### What you are asked to do
Retype the material below. Keep every word exactly as it is.

### Given material
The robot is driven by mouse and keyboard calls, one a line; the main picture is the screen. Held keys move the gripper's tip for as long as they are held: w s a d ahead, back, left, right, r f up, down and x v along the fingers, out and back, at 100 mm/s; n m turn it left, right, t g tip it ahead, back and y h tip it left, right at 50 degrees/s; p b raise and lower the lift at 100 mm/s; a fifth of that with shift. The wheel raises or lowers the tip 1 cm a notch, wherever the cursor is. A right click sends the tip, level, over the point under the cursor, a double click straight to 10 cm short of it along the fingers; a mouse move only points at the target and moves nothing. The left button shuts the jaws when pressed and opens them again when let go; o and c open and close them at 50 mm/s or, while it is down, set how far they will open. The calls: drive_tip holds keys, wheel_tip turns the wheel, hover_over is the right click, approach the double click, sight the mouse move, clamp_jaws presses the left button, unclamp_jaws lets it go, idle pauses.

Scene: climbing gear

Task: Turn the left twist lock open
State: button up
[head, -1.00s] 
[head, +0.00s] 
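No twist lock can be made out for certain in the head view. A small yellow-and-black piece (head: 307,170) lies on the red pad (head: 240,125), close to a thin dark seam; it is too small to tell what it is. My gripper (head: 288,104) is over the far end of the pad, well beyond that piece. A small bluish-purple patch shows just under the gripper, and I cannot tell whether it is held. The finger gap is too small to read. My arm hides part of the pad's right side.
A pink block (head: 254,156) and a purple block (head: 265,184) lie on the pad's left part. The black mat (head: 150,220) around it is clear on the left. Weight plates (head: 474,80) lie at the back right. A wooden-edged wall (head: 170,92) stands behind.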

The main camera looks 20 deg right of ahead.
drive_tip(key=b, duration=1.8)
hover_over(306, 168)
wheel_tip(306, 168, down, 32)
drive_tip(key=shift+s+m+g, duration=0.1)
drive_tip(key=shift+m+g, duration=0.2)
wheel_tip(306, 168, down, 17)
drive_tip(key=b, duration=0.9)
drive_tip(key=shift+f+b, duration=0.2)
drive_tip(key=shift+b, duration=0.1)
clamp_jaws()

### Result of the task
The robot is driven by mouse and keyboard calls, one a line; the main picture is the screen. Held keys move the gripper's tip for as long as they are held: w s a d ahead, back, left, right, r f up, down and x v along the fingers, out and back, at 100 mm/s; n m turn it left, right, t g tip it ahead, back and y h tip it left, right at 50 degrees/s; p b raise and lower the lift at 100 mm/s; a fifth of that with shift. The wheel raises or lowers the tip 1 cm a notch, wherever the cursor is. A right click sends the tip, level, over the point under the cursor, a double click straight to 10 cm short of it along the fingers; a mouse move only points at the target and moves nothing. The left button shuts the jaws when pressed and opens them again when let go; o and c open and close them at 50 mm/s or, while it is down, set how far they will open. The calls: drive_tip holds keys, wheel_tip turns the wheel, hover_over is the right click, approach the double click, sight the mouse move, clamp_jaws presses the left button, unclamp_jaws lets it go, idle pauses.

Scene: climbing gear

Task: Turn the left twist lock open
State: button up
[head, -1.00s] 
[head, +0.00s] 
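No twist lock can be made out for certain in the head view. A small yellow-and-black piece (head: 307,170) lies on the red pad (head: 240,125), close to a thin dark seam; it is too small to tell what it is. My gripper (head: 288,104) is over the far end of the pad, well beyond that piece. A small bluish-purple patch shows just under the gripper, and I cannot tell whether it is held. The finger gap is too small to read. My arm hides part of the pad's right side.
A pink block (head: 254,156) and a purple block (head: 265,184) lie on the pad's left part. The black mat (head: 150,220) around it is clear on the left. Weight plates (head: 474,80) lie at the back right. A wooden-edged wall (head: 170,92) stands behind.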

The main camera looks 20 deg right of ahead.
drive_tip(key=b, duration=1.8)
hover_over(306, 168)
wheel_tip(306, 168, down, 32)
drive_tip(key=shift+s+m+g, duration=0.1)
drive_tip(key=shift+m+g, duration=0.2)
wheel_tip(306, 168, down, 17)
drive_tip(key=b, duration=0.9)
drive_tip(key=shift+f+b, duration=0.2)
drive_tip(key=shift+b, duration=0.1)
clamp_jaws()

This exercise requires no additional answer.